• [Directive]
Search the data for the word "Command" and copy every line that contains it.

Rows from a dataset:
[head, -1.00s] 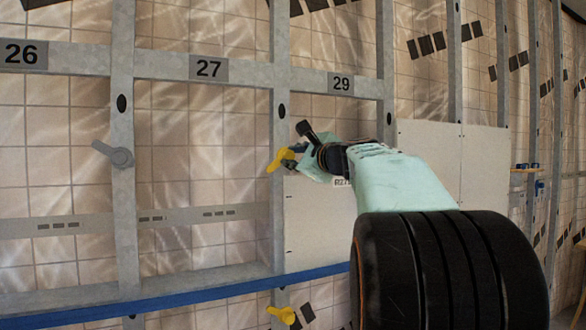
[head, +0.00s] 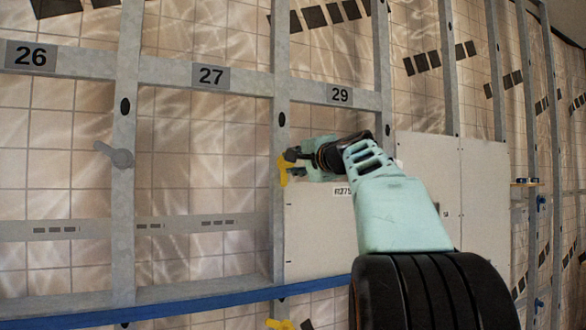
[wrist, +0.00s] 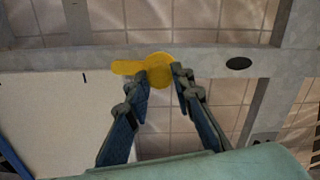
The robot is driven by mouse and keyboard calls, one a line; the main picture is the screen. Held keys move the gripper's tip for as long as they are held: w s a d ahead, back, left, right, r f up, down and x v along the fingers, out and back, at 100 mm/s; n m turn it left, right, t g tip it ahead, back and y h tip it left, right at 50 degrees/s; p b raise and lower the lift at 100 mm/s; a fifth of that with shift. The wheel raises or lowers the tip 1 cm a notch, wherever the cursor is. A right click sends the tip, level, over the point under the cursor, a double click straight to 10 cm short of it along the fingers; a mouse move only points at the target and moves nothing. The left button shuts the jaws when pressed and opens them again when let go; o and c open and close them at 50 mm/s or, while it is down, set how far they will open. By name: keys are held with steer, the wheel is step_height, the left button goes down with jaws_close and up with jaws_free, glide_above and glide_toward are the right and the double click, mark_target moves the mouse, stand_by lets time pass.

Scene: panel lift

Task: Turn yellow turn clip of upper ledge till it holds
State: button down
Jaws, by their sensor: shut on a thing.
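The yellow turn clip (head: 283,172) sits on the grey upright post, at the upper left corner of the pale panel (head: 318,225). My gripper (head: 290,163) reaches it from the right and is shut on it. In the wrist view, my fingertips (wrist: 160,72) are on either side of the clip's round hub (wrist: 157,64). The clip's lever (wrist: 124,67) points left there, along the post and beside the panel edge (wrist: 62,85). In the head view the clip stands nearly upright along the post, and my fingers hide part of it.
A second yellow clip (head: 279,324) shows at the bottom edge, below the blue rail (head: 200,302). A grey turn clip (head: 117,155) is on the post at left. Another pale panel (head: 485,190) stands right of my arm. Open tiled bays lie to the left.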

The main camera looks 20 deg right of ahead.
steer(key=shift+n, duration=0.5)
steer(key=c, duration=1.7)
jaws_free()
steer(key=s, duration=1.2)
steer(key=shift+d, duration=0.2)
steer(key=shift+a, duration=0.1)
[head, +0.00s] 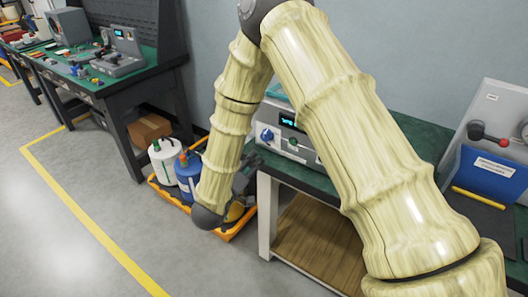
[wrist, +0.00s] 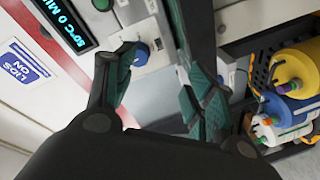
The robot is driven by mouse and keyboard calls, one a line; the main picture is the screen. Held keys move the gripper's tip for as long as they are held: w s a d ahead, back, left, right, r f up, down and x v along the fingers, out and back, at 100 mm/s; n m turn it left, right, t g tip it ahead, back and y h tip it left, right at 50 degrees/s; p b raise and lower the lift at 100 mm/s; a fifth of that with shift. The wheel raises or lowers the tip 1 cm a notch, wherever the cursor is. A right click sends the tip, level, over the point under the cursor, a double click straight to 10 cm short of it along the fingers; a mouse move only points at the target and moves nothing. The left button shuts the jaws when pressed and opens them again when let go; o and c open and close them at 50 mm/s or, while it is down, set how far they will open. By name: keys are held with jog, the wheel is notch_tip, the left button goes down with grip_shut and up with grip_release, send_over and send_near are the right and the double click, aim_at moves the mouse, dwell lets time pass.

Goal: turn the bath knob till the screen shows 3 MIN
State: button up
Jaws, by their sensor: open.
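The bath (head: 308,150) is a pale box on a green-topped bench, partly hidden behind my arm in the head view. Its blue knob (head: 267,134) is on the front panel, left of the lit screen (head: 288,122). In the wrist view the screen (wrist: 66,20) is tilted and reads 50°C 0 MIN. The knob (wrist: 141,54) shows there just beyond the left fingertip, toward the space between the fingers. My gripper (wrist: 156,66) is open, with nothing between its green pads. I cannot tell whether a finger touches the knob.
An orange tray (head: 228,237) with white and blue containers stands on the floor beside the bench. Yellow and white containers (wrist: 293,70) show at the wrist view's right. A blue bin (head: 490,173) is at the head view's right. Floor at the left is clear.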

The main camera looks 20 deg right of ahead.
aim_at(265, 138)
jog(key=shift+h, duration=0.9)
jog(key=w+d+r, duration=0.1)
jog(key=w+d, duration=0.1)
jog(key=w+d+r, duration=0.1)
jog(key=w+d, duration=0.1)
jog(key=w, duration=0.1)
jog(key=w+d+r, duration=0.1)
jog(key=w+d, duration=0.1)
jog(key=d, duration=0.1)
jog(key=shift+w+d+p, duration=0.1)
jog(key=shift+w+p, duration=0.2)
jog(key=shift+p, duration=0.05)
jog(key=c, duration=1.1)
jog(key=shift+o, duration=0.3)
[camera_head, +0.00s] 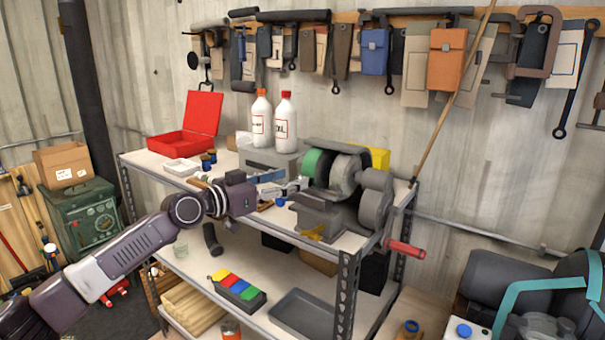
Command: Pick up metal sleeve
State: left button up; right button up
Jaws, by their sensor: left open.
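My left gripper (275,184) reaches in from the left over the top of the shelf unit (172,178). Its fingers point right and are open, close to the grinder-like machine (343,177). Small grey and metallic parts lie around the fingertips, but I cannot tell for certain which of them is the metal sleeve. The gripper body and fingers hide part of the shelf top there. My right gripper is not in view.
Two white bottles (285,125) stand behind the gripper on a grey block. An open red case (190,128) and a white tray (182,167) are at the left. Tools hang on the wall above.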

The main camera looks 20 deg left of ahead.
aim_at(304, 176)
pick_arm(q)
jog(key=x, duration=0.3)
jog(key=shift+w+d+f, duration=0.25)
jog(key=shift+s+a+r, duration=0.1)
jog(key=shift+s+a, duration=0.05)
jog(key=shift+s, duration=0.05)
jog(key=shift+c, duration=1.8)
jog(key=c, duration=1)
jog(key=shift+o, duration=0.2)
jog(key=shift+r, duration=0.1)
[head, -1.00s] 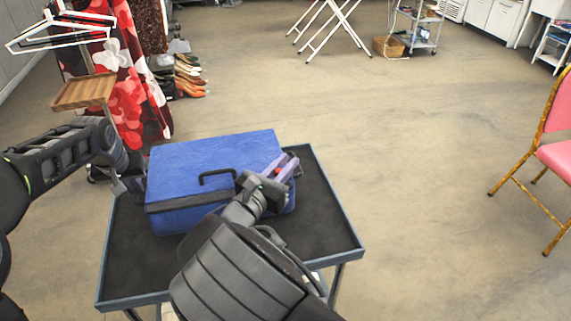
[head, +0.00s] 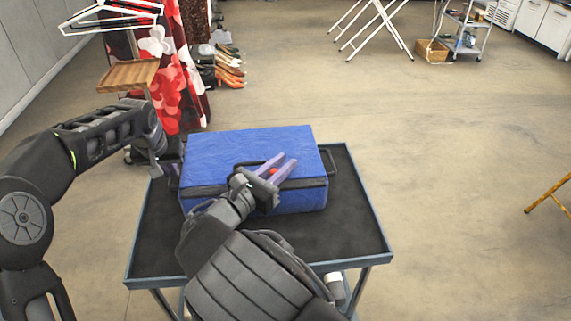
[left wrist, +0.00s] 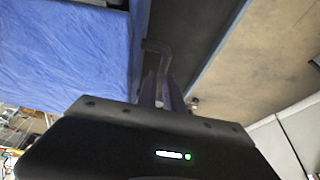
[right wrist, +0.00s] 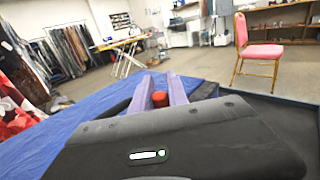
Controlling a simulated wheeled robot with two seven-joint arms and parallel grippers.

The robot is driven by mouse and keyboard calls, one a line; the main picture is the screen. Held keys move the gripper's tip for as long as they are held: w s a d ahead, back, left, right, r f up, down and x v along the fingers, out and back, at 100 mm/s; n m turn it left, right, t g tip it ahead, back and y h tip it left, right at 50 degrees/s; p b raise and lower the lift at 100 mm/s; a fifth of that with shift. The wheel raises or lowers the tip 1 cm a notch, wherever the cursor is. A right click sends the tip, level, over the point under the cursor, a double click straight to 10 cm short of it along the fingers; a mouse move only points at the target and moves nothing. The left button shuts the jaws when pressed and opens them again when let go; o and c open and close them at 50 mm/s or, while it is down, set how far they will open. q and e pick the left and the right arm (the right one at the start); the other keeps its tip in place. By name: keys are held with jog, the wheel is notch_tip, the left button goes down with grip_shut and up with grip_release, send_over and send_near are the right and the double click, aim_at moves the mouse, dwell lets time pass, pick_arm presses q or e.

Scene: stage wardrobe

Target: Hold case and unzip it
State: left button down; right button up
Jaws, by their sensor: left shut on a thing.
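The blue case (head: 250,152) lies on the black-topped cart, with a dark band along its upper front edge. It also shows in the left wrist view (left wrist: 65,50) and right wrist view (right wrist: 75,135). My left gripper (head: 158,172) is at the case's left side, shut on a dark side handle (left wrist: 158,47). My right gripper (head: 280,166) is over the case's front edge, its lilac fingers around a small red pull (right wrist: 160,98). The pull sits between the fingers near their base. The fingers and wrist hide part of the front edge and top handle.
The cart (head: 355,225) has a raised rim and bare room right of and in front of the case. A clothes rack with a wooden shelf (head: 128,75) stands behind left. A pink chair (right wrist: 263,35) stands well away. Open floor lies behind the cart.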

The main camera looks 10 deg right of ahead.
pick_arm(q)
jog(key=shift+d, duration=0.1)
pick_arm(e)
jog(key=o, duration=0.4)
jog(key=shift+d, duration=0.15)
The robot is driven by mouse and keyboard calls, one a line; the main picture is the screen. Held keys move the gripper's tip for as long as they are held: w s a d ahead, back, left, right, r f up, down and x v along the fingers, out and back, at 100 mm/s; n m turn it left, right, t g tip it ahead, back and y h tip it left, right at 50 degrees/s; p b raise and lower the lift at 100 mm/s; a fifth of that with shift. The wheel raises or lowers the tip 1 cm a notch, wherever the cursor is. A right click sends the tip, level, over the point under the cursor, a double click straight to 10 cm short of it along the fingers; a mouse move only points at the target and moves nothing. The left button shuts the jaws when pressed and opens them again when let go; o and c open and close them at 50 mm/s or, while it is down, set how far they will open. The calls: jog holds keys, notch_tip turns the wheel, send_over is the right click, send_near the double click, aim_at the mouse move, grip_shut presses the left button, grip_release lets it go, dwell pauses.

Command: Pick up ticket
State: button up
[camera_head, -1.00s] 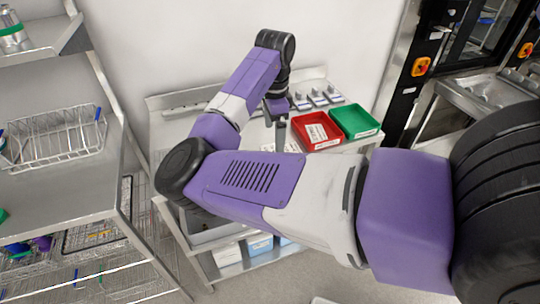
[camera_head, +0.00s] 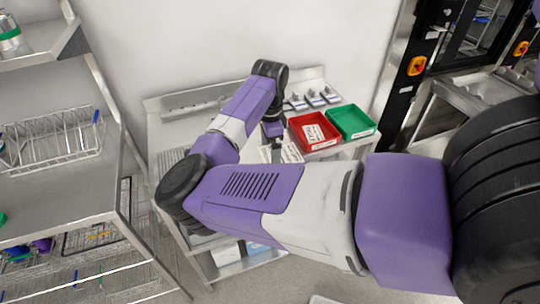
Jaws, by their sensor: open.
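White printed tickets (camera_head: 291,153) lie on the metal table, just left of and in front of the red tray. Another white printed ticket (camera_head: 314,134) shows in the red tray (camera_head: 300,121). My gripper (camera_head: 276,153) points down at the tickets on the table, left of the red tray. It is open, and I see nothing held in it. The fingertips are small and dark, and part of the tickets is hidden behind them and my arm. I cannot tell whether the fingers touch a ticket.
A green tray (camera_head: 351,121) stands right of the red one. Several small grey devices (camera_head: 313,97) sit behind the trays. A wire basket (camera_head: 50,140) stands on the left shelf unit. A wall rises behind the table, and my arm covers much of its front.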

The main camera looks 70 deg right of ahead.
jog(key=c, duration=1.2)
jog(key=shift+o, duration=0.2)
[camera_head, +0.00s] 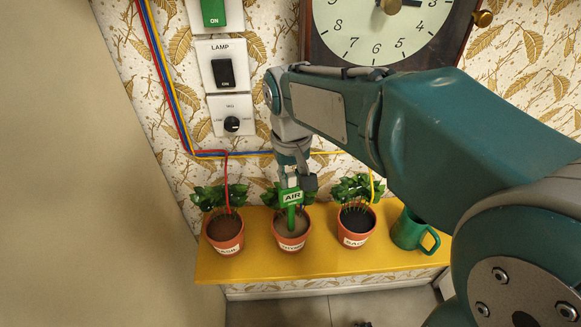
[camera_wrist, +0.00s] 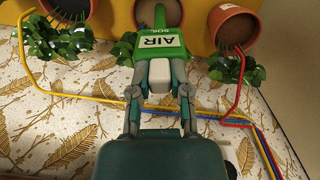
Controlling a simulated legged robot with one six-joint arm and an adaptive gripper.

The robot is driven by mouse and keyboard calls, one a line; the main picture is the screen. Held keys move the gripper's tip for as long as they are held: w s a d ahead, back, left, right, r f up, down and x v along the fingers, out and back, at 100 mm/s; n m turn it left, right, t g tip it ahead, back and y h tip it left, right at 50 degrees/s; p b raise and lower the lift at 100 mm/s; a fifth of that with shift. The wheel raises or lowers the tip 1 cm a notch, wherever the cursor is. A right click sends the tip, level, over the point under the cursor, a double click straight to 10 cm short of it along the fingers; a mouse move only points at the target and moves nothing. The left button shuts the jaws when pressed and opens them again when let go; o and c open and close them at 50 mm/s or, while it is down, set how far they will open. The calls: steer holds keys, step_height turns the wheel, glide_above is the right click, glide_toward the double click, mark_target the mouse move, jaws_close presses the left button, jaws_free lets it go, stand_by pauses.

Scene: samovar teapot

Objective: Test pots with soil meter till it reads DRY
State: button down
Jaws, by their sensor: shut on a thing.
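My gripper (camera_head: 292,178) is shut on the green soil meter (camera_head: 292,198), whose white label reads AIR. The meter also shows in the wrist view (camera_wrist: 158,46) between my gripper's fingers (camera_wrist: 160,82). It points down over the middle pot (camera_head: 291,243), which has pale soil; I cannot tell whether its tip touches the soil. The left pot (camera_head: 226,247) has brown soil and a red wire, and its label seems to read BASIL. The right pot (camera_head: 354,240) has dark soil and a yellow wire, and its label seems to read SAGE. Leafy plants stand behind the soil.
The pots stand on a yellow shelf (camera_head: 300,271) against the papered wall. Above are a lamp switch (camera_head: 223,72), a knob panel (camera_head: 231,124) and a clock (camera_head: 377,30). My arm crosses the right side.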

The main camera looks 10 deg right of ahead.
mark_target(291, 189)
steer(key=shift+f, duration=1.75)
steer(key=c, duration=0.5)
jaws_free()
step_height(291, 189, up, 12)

• [Written response]
Command: Pick up metal sleeve
Command: Pick up ticket

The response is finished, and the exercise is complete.